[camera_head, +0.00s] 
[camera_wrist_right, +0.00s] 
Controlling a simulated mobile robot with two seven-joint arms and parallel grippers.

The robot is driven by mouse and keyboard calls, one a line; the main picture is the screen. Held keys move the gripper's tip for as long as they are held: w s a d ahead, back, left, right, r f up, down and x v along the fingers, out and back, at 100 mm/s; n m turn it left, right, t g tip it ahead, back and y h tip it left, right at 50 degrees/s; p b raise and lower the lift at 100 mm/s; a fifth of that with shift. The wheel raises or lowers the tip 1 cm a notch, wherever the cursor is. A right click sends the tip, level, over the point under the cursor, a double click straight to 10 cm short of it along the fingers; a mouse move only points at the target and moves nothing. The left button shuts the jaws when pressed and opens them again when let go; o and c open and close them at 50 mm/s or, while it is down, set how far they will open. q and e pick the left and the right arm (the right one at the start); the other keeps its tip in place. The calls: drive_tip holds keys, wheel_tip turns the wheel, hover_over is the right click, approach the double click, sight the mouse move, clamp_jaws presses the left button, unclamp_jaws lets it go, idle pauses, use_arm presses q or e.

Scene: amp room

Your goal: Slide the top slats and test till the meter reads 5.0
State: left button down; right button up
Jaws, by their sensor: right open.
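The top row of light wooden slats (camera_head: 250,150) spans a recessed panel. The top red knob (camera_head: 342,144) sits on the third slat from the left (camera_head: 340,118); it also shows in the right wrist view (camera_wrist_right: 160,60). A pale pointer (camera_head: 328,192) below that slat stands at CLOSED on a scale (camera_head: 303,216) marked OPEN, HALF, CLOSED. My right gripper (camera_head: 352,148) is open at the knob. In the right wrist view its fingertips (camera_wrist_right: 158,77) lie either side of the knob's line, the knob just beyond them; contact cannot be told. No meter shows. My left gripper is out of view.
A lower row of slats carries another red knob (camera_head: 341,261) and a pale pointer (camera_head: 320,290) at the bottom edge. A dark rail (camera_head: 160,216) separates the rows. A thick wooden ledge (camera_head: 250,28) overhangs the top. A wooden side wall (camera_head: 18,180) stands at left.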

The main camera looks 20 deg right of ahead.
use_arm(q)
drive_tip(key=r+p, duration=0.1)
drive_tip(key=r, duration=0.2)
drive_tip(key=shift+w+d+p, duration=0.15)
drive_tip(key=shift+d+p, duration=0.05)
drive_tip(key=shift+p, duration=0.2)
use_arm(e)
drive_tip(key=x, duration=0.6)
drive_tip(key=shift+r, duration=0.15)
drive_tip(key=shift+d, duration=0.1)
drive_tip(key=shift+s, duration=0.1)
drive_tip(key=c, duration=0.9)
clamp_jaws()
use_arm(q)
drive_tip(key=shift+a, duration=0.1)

* * *

[Directions for this task]
Return the full listing, character for character.

[Output of the exercise]
[camera_head, +0.00s] 
[camera_wrist_right, +0.00s] 
Controlling a simulated mobile robot with two seven-joint arms and parallel grippers.

The robot is driven by mouse and keyboard calls, one a line; the main picture is the screen. Held keys move the gripper's tip for as long as they are held: w s a d ahead, back, left, right, r f up, down and x v along the fingers, out and back, at 100 mm/s; n m turn it left, right, t g tip it ahead, back and y h tip it left, right at 50 degrees/s; p b raise and lower the lift at 100 mm/s; a fifth of that with shift. The wheel raises or lowers the tip 1 cm a notch, wherever the cursor is. A right click sends the tip, level, over the point under the cursor, a double click straight to 10 cm short of it along the fingers; a mouse move only points at the target and moves nothing. The left button shuts the jaws when pressed and opens them again when let go; o and c open and close them at 50 mm/s or, while it is down, set how far they will open. q and e pick the left and the right arm (the right one at the start); the other keeps its tip in place. The calls: drive_tip holds keys, wheel_tip turns the wheel, hover_over is the right click, approach the double click, sight the mouse move, clamp_jaws presses the left button, unclamp_jaws lets it go, idle pauses, use_arm presses q or e.

Scene: amp room

Your goal: Slide the top slats and test till the meter reads 5.0
State: left button down; right button up
Jaws, by their sensor: right open.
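The top row of light wooden slats (camera_head: 250,150) spans a recessed panel. The top red knob (camera_head: 342,144) sits on the third slat from the left (camera_head: 340,118); it also shows in the right wrist view (camera_wrist_right: 160,60). A pale pointer (camera_head: 328,192) below that slat stands at CLOSED on a scale (camera_head: 303,216) marked OPEN, HALF, CLOSED. My right gripper (camera_head: 352,148) is open at the knob. In the right wrist view its fingertips (camera_wrist_right: 158,77) lie either side of the knob's line, the knob just beyond them; contact cannot be told. No meter shows. My left gripper is out of view.
A lower row of slats carries another red knob (camera_head: 341,261) and a pale pointer (camera_head: 320,290) at the bottom edge. A dark rail (camera_head: 160,216) separates the rows. A thick wooden ledge (camera_head: 250,28) overhangs the top. A wooden side wall (camera_head: 18,180) stands at left.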

The main camera looks 20 deg right of ahead.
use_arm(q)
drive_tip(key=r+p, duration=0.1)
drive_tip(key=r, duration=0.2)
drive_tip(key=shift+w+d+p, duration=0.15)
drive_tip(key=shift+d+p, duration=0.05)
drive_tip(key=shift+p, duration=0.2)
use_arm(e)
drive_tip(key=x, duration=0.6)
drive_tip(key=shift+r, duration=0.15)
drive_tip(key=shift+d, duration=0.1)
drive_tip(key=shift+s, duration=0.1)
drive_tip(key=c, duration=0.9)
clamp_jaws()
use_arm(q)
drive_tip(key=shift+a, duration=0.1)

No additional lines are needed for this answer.